Beau Didier, son of Bob Didier and the family’s fourth-generation ballplayer, was selected by the Pittsburgh Pirates in the 40th round of the 2008 MLB Draft, out of Bellarmine High School in Tacoma, Washington.  However, the catcher/infielder committed to LSU, where he lettered in three seasons (2010-2012).

Mel earned letters in football (1944-1945) and baseball (1947) at LSU before beginning his professional baseball career as a player in 1948 and 1949. However, he soon turned to coaching at the high school level, where his 1953 Baton Rouge Catholic High team captured their first state championship baseball title.  That team, which Didier dubbed “one of the greatest high school teams in American history,” featured four players who went on to sign pro contracts and seven who accepted college scholarships to play baseball.
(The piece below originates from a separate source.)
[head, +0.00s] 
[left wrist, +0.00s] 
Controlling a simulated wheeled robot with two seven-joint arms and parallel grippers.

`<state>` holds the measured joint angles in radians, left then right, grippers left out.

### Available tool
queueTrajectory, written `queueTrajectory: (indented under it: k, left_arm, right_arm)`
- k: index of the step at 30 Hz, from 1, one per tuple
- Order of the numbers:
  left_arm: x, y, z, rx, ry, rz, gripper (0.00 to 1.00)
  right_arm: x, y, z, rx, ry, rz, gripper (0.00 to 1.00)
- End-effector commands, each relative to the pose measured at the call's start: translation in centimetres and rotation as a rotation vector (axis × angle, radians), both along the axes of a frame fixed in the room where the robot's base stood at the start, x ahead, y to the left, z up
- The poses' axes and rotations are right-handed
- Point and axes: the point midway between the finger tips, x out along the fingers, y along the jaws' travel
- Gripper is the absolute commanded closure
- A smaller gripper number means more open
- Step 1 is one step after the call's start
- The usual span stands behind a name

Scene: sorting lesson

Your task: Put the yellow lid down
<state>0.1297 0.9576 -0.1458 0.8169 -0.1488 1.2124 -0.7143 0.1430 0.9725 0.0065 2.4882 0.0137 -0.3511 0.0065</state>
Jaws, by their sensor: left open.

He served as a scout in the Detroit Tigers, Milwaukee Braves, Atlanta Braves, Los Angeles Dodgers, Cleveland Indians, and Baltimore Orioles organizations. He was involved in player development roles for the Montreal Expos, Seattle Mariners, and Arizona Diamondbacks organizations, as these franchises were getting off the ground.  Some of the major-league players whose careers he influenced included Hall of Famers Andre Dawson, Gary Carter, Mike Piazza, and Eddie Murray.

At the college level, Didier was the LSU freshman team football coach in 1967 and 1968, head baseball coach at the University of Southwestern Louisiana (now ULL) in 1981-1982, and athletic director at USL in 1982.

Mel received the “Legends in Scouting” Award in 2009, presented by the Professional Baseball Scouts Foundation. He authored “Podnuh, Let Me Tell You a Story,” a book about his baseball life.

Mel died at age 90 in Phoenix, Arizona.